Colorado low blow: flood fears rise as Manitoba faces yet another weather warning

Forecasters are saying with certainty another Colorado low will hit southern Manitoba this weekend, putting flood-hit municipalities — including four already in local states of emergency — on high alert.

The third such event in as many weeks is set to arrive Friday and linger through Sunday, with the bulk of the rain falling Saturday, said Natalie Hasell, warning preparedness meteorologist with Environment and Climate Change Canada.

“There is agreement to the point where, yes, a Colorado low is coming, but exactly what it will mean for southern Manitoba is unclear,” she said Wednesday. “I hope people are prepared for another uncomfortable weekend.”

As municipalities filled sandbags and pumped standing water, weather models still disagreed on the storm’s track.

It could remain entirely in the United States, but the highest likelihood is communities near the international border will receive the largest amount of precipitation, according to a special weather statement issued by Environment Canada.

Most of it will fall as rain, with 20 to 50 millimetres possible in some areas. There is a chance of snow over higher terrain in the province’s southwestern corner, said Hasell.

Other risks include thunderstorms, freezing rain and 60 km/h wind gusts

Hasell said the storm isn’t expected to bring as much rain as last weekend’s Colorado low, which led to overland flooding that inundated basements and washed over roads.

However, it has the potential to renew flooding, while rivers such as the Red and Assiniboine continue to rise.

“It will still be a difficult storm,” said Hasell. “The cumulative effect of having storm after storm will rear its ugly head.”

An Alberta low that moved into the province Wednesday will bring a chance of showers Thursday, but Environment Canada expects any amount to be minimal.

Manitoba Hydro said about 330 customers in the Dauphin area were still without power Wednesday, following outages that began Saturday/Sunday, as the previous Colorado low hit.

South of Winnipeg, communities are preparing for the Red River to spill its banks amid a flood warning between Emerson and the floodway inlet.

The same could happen soon on the Assiniboine in western Manitoba, where there is a flood warning between St. Lazare and Griswold.

An overland flood warning is in place for parts of southern Manitoba.

The swollen Red River has forced the closure of Provincial Road 200 (St. Mary’s Road south) at St. Adolphe. The town’s ring dike has been closed, while partial dike closures were made in Brunkild and Gretna. RUTH BONNEVILLE / WINNIPEG FREE PRESS

The swollen Red River has forced the closure of Provincial Road 200 (St. Mary’s Road south) at St. Adolphe. The town’s ring dike has been closed, while partial dike closures were made in Brunkild and Gretna. RUTH BONNEVILLE / WINNIPEG FREE PRESS

Transportation and Infrastructure Minister Doyle Piwniuk said the rural municipalities of Cartier, Headingley, Morris and Ritchot have declared local states of emergency to respond to any major flooding.
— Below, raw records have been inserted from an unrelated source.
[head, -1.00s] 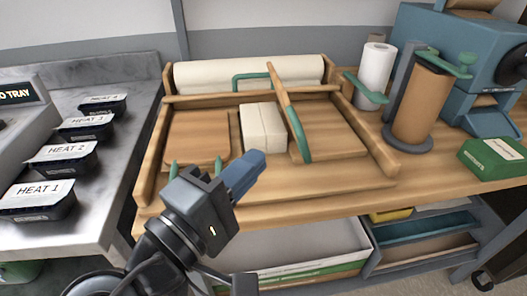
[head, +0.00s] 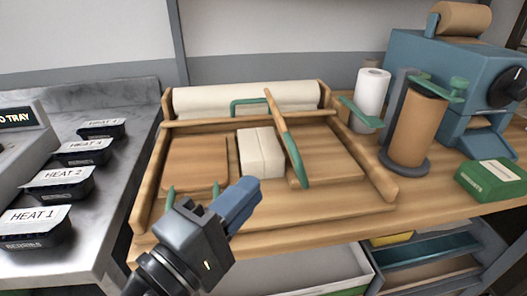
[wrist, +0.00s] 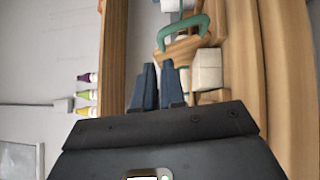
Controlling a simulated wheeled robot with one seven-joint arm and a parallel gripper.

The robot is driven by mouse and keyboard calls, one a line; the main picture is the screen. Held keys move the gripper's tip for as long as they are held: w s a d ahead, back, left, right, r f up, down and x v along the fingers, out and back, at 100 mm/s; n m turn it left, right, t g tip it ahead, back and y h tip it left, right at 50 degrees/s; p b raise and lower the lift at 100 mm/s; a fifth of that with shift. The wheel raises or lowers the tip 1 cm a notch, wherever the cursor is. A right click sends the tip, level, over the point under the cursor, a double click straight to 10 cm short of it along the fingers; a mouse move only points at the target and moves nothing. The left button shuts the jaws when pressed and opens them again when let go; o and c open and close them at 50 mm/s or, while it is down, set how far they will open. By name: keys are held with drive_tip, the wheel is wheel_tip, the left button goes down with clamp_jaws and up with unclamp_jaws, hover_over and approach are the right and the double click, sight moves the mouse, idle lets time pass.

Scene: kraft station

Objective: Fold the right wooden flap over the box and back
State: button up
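The white box (head: 261,152) sits upright in the middle of the wooden folding station (head: 300,208). The right wooden flap (head: 283,128) stands raised, almost edge-on, just right of the box, with green along its near edge. The box (wrist: 207,70) and a green handle (wrist: 182,33) also show in the wrist view. My gripper (head: 248,190) is in front of the box, lower left of the flap, and touches neither.
A flat wooden panel (head: 195,163) lies left of the box, with green handles near its front. A white roll (head: 245,98) lies behind. Paper rolls (head: 417,122), a green box (head: 492,179) and a blue machine (head: 440,65) stand right. Labelled trays (head: 55,184) line the left counter.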

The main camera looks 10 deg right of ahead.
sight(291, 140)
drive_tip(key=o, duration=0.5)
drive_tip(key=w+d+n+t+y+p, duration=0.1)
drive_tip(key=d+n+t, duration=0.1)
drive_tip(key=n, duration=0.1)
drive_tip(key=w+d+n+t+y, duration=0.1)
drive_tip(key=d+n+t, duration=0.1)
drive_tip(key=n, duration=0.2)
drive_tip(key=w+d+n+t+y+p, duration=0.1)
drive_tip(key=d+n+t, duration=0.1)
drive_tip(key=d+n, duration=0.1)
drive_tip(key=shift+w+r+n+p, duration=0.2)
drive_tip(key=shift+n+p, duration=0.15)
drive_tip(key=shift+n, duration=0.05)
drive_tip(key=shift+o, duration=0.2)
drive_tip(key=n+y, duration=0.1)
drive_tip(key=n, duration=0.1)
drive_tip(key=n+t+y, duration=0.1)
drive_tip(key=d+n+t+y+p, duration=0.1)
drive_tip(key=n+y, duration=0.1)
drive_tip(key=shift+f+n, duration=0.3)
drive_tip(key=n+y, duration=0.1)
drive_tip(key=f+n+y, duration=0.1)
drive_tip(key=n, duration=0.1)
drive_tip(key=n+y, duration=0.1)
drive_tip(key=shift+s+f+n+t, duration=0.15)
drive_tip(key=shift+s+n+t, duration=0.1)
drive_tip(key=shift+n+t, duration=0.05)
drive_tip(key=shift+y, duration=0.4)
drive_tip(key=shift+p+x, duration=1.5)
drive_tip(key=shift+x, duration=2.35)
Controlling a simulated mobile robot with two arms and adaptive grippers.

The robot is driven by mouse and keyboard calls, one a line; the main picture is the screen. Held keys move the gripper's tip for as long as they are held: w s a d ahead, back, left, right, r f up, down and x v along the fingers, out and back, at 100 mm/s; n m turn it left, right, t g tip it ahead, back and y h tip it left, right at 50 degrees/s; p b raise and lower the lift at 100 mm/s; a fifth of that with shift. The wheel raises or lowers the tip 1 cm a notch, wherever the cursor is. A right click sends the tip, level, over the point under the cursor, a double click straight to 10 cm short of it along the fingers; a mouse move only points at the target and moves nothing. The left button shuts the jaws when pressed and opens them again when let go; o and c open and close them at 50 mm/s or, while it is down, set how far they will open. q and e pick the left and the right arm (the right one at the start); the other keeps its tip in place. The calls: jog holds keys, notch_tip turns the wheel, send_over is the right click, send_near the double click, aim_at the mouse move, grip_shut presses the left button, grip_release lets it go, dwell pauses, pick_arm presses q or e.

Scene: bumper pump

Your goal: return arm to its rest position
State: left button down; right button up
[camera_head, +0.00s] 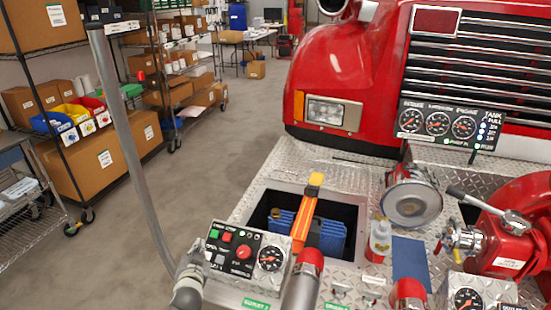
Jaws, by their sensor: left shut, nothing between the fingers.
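A grey, rounded part at the bottom left, beside the control panel, appears to be my left gripper (192,266). It looks shut and empty, and its fingers are small and hard to make out. It is close to the lower end of a long grey pole (128,140); I cannot tell whether they touch. My right gripper is not in view. The control panel (222,262) has a red button, a green button and a gauge. To its right, a recess holds blue material (332,236) under an orange strap (304,218) with a yellow end.
Red-topped cylinders (310,262) stand at the front edge. A round metal cap (412,200), a gauge board (437,124) and a red valve body (515,235) crowd the right. The red truck (350,60) rises behind. Shelves with boxes (98,160) stand left; the floor (215,150) between is clear.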

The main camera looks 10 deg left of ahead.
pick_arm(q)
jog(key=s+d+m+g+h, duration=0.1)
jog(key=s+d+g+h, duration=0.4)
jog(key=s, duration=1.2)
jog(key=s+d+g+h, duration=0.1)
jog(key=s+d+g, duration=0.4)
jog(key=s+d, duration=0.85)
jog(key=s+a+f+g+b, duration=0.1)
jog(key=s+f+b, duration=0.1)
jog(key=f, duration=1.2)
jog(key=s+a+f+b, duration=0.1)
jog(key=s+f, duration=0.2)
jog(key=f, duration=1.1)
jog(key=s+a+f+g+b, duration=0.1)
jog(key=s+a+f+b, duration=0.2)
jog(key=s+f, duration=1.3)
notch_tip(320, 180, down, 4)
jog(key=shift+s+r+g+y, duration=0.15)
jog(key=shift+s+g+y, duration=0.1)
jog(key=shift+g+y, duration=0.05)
Piwniuk told the legislature there were “small scale” evacuations in the Morris area and O-Chi-Chak-Ko-Sipi First Nation in central Manitoba.

Ralph Groening, reeve of Morris, said one family chose to leave their home after losing road access to floodwater.

Groening said the latest plan calls for Highway 75 to close at the north dike Friday to protect the town from the Red.

St. Adolphe’s ring dike has been closed, while partial dike closures in Brunkild and Gretna are ongoing, said Piwniuk.

A dike closure in St. Jean Baptiste does not affect traffic, the province said.

Ritchot Mayor Chris Ewen said a local emergency was declared to put the municipality in a state of readiness in case it has to evacuate homes, close submerged roads or cut through roads to get floodwater moving.

“It’s still nothing to panic about, but we want our residents to be safe,” said Ewen.

He said Ritchot residents know what to expect during spring flood season, and a local state of emergency is not uncommon when the Red rises.

Communities in the Red River Valley, including Emerson, Ste. Agathe and Roseau River Anishinabe First Nation, were pumping water to protect homes, roads or other assets Wednesday.

The Red is expected begin its second crest in Manitoba the first week of May.

Communities are protected from the projected peak. Ring dikes and most individual flood protections are at 1997-plus-two-feet (61 centimetres) levels.

The Red River Floodway, Portage Diversion and Shellmouth Dam are all operating to lower levels on the Red and Assiniboine.

Staff in the RM of Stanley continued work to lower water levels Wednesday. After last weekend’s storm, there were up to 200 places where water was over the road, said Reeve Morris Olafson.

“The battle is almost over for now. If we get another two inches of rain, it has the potential to bring it back to the level it was before,” he said.